• **SUPPLIED MATERIAL**
* * * * *
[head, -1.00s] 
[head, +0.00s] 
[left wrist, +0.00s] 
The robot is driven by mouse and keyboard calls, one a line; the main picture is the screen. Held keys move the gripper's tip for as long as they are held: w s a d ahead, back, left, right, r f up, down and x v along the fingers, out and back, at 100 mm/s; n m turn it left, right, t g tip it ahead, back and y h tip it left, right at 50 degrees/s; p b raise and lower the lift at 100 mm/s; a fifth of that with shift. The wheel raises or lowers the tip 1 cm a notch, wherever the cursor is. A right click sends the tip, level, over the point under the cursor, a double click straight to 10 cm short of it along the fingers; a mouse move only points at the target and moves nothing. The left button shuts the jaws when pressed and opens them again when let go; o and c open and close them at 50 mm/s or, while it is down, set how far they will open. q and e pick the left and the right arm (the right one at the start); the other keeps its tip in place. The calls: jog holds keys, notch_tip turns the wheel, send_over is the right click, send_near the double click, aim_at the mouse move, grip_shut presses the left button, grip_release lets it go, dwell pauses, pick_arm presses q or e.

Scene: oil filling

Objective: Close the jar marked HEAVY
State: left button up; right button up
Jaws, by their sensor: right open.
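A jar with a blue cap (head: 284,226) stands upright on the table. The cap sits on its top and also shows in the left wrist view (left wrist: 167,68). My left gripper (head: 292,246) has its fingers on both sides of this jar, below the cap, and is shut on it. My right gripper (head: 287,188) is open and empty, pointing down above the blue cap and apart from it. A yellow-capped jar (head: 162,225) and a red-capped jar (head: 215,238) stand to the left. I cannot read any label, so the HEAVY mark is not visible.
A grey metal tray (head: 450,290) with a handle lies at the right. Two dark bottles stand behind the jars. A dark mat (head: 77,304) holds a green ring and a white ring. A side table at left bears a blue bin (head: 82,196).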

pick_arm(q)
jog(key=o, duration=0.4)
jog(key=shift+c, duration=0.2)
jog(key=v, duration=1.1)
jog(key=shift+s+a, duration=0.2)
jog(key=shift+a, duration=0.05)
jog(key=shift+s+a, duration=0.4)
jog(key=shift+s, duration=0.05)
* * * * *
• **TASK DIRECTIONS**
Please repeat the listing exactly, with nothing left out.

• **EXPECTED ANSWER**
[head, -1.00s] 
[head, +0.00s] 
[left wrist, +0.00s] 
The robot is driven by mouse and keyboard calls, one a line; the main picture is the screen. Held keys move the gripper's tip for as long as they are held: w s a d ahead, back, left, right, r f up, down and x v along the fingers, out and back, at 100 mm/s; n m turn it left, right, t g tip it ahead, back and y h tip it left, right at 50 degrees/s; p b raise and lower the lift at 100 mm/s; a fifth of that with shift. The wheel raises or lowers the tip 1 cm a notch, wherever the cursor is. A right click sends the tip, level, over the point under the cursor, a double click straight to 10 cm short of it along the fingers; a mouse move only points at the target and moves nothing. The left button shuts the jaws when pressed and opens them again when let go; o and c open and close them at 50 mm/s or, while it is down, set how far they will open. q and e pick the left and the right arm (the right one at the start); the other keeps its tip in place. The calls: jog holds keys, notch_tip turns the wheel, send_over is the right click, send_near the double click, aim_at the mouse move, grip_shut presses the left button, grip_release lets it go, dwell pauses, pick_arm presses q or e.

Scene: oil filling

Objective: Close the jar marked HEAVY
State: left button up; right button up
Jaws, by their sensor: right open.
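A jar with a blue cap (head: 284,226) stands upright on the table. The cap sits on its top and also shows in the left wrist view (left wrist: 167,68). My left gripper (head: 292,246) has its fingers on both sides of this jar, below the cap, and is shut on it. My right gripper (head: 287,188) is open and empty, pointing down above the blue cap and apart from it. A yellow-capped jar (head: 162,225) and a red-capped jar (head: 215,238) stand to the left. I cannot read any label, so the HEAVY mark is not visible.
A grey metal tray (head: 450,290) with a handle lies at the right. Two dark bottles stand behind the jars. A dark mat (head: 77,304) holds a green ring and a white ring. A side table at left bears a blue bin (head: 82,196).

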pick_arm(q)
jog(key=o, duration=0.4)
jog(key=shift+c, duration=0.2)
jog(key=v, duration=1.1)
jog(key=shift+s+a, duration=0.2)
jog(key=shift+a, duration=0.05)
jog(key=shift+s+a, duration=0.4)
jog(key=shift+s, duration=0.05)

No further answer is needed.